> _Data provided_
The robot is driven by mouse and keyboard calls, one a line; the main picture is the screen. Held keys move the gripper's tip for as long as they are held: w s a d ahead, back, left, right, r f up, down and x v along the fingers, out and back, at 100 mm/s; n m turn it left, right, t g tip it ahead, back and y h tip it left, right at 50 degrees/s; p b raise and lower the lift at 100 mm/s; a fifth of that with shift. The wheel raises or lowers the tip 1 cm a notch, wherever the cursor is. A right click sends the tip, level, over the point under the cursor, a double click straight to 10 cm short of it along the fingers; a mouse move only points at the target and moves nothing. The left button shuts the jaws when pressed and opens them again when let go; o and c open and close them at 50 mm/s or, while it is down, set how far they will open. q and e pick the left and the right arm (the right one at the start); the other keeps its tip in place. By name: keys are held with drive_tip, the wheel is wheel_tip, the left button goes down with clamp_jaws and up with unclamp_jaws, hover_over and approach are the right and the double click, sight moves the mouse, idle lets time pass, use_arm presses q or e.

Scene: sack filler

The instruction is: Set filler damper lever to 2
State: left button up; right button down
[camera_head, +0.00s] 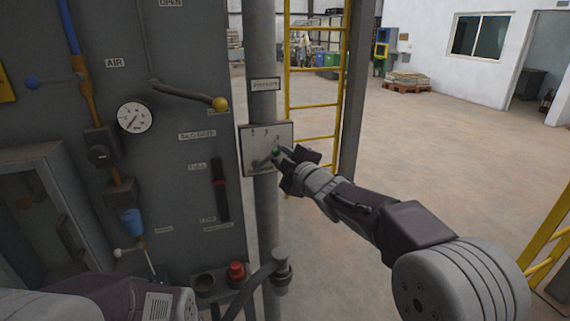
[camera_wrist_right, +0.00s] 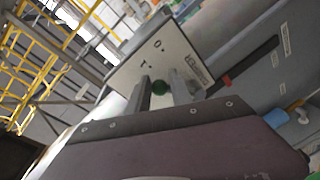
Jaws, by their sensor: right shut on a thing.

> _The request_
Scan the material above. Extract every line in which the word "filler" occurs.

> _Output_
Scene: sack filler
The instruction is: Set filler damper lever to 2

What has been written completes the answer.